* _Dataset extract_
....

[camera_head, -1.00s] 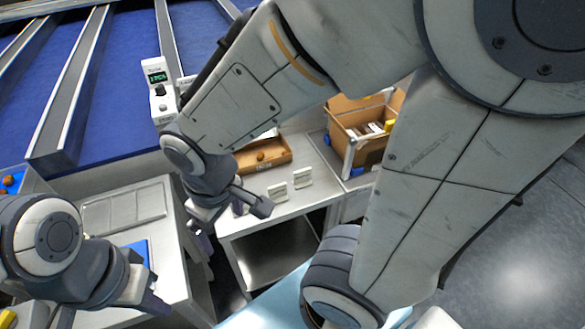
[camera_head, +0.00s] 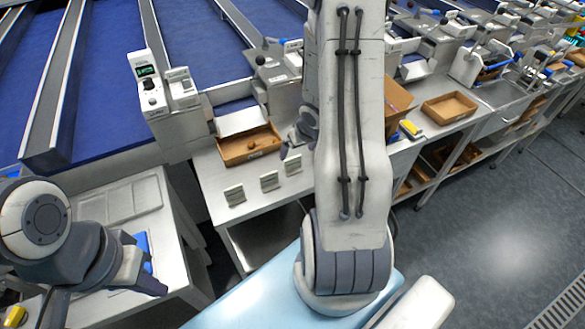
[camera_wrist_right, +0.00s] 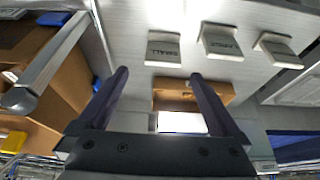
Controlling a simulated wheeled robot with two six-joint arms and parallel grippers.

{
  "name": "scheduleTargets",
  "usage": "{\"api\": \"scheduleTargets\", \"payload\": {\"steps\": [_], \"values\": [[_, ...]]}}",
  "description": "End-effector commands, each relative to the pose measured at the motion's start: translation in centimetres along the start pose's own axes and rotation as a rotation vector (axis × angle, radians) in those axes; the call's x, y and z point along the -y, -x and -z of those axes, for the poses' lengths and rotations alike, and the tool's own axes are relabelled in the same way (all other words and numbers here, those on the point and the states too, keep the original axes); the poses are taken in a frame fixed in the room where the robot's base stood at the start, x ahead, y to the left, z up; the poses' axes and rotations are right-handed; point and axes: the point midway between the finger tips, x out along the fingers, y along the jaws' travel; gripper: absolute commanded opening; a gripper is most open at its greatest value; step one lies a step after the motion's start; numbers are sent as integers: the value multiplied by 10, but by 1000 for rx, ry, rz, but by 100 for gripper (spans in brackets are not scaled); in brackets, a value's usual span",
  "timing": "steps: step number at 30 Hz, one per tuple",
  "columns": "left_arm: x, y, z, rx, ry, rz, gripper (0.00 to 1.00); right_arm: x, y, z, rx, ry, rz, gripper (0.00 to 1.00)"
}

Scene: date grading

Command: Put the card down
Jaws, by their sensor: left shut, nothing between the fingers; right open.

....

* _Task prompt_
Leave out the pictures and copy the rest of the material above exactly.

* _Correct response_
[camera_head, -1.00s] 
[camera_head, +0.00s] 
[camera_wrist_right, +0.00s] 
Controlling a simulated wheeled robot with two six-joint arms and parallel grippers.

{
  "name": "scheduleTargets",
  "usage": "{\"api\": \"scheduleTargets\", \"payload\": {\"steps\": [_], \"values\": [[_, ...]]}}",
  "description": "End-effector commands, each relative to the pose measured at the motion's start: translation in centimetres along the start pose's own axes and rotation as a rotation vector (axis × angle, radians) in those axes; the call's x, y and z point along the -y, -x and -z of those axes, for the poses' lengths and rotations alike, and the tool's own axes are relabelled in the same way (all other words and numbers here, those on the point and the states too, keep the original axes); the poses are taken in a frame fixed in the room where the robot's base stood at the start, x ahead, y to the left, z up; the poses' axes and rotations are right-handed; point and axes: the point midway between the finger tips, x out along the fingers, y along the jaws' travel; gripper: absolute commanded opening; a gripper is most open at its greatest value; step one lies a step after the motion's start; numbers are sent as integers: the value multiplied by 10, but by 1000 for rx, ry, rz, but by 100 for gripper (spans in brackets are not scaled); in brackets, a value's usual span",
  "timing": "steps: step number at 30 Hz, one per tuple",
  "columns": "left_arm: x, y, z, rx, ry, rz, gripper (0.00 to 1.00); right_arm: x, y, z, rx, ry, rz, gripper (0.00 to 1.00)"
}

Scene: date grading

Command: Put the card down
Jaws, by their sensor: left shut, nothing between the fingers; right open.

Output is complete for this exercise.